AMORIM, H.. Trabalho (Imaterial), valor e classes sociais: diálogos com pesquisadores contemporâneos. 2017. EdUFSCar, São Carlos: 317

O livro tem por objetivo dialogar com pesquisadores contemporâneos acerca dos temas relativos ao trabalho, às classes sociais e ao valor. Constituído por 22 entrevistas 1 1 O livro foi composto por 22 entrevistas no total, realizadas com os seguintes pesquisadores: Alain Bihr, André Tosel, Antoine Artous, Celso Frederico, Daniel Bensaïd, Dominique Meda, Franscisco de Oliveira, Franscisco Teixeira, Gérard Duménil, Helena Hirata, Jacques Bidet, Jean Lojkine, João Quartim de Moraes, John Weeks, Jorge Grespan, Leda Paulani, Marcos Del Roio, Michael Löwy, Michel Husson, Ricardo Antunes, Robert Castel e Sadi Dal Rosso. realizadas entre os anos de 2009 a 2017, o livro foi organizado por Henrique Amorim, professor da Universidade Federal de São Paulo (UNIFESP – Campus Guarulhos).
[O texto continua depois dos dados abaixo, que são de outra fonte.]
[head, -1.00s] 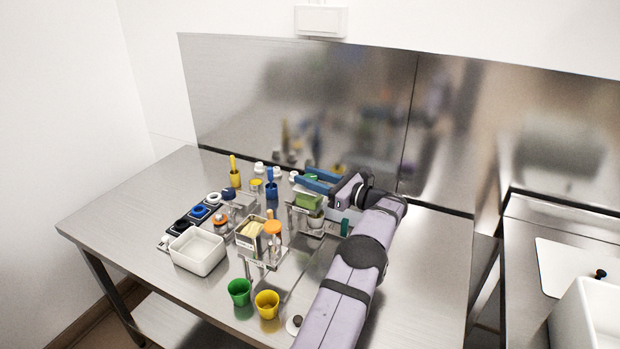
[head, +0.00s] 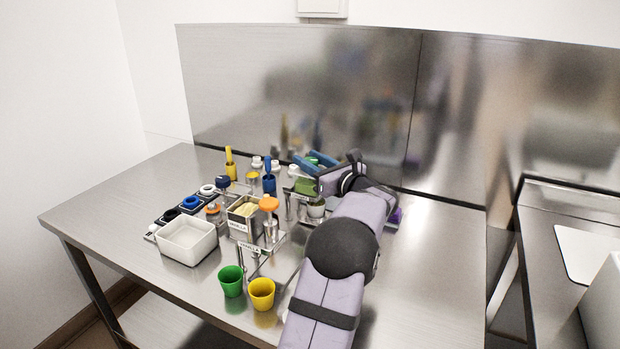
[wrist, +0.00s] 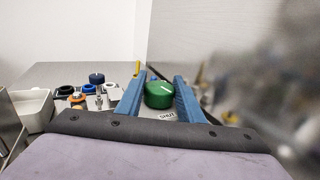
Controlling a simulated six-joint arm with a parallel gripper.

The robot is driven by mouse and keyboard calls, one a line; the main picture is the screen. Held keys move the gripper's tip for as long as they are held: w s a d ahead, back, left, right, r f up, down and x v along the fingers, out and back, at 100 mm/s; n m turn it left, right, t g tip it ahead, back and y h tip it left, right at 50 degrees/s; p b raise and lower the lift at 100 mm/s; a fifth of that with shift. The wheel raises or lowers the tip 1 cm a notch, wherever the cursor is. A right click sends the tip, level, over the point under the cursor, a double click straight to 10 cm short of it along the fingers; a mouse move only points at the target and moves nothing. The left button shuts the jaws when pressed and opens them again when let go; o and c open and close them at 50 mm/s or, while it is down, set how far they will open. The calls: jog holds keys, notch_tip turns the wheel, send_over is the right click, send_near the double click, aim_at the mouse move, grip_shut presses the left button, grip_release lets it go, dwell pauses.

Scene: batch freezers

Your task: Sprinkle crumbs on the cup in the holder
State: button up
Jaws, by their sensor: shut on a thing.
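My gripper (head: 316,160) is at the back of the table. In the wrist view its blue fingers are shut on a round green-capped container (wrist: 158,95), whose body below the cap is mostly hidden. The green cap shows only in part between the fingers in the head view. A small pale cup (head: 316,209) sits in a clear stand in front of my gripper, beside my forearm. The cup's contents cannot be made out, and my gripper is behind it, apart from it. I cannot tell whether this is the cup in the holder.
A green block-like item (head: 307,187) is just behind the pale cup. A metal bin (head: 243,228) and an orange-capped bottle (head: 269,205) stand to the left, with a white tub (head: 187,241) further left. Green (head: 231,281) and yellow (head: 262,294) cups stand at the front.

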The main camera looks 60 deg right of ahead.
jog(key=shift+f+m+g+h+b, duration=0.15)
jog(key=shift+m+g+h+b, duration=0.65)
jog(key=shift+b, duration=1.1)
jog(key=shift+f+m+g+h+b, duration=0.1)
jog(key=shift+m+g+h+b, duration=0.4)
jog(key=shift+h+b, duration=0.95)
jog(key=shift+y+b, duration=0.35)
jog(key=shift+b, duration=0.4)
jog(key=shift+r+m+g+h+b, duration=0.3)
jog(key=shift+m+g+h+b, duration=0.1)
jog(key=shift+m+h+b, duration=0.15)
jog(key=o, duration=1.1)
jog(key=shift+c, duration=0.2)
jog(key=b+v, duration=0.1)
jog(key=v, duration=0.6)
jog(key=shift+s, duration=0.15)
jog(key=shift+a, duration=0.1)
Além das entrevistas, a obra também é composta por um prefácio de Alfredo Saad Filho, uma apresentação do próprio organizador e um posfácio de Giovanni Alves.

Contando com a contribuição de pesquisadores brasileiros e estrangeiros, o livro traz uma rica diversidade de diagnósticos e questionamentos sobre as relações das classes sociais na atualidade e sobre as perspectivas futuras no âmbito do trabalho. As entrevistas foram realizadas nas cidades de Paris, Strasbourg, Londres, Campinas, São Paulo, Londrina, João Pessoa e Caxambu. Planejado inicialmente como um livro de entrevistas sobre o trabalho imaterial e a revitalização da teoria marxista no século XXI, indicação também realizada no título da obra, ele expande a análise dos conceitos que dão nome ao seu título principal. Nesse sentido, o resultado obtido é o de um livro que apresenta desde indagações metodológicas valiosas para o pesquisador iniciante ou veterano, até análises interdisciplinares que questionam a conjuntura política e socioeconômica atual.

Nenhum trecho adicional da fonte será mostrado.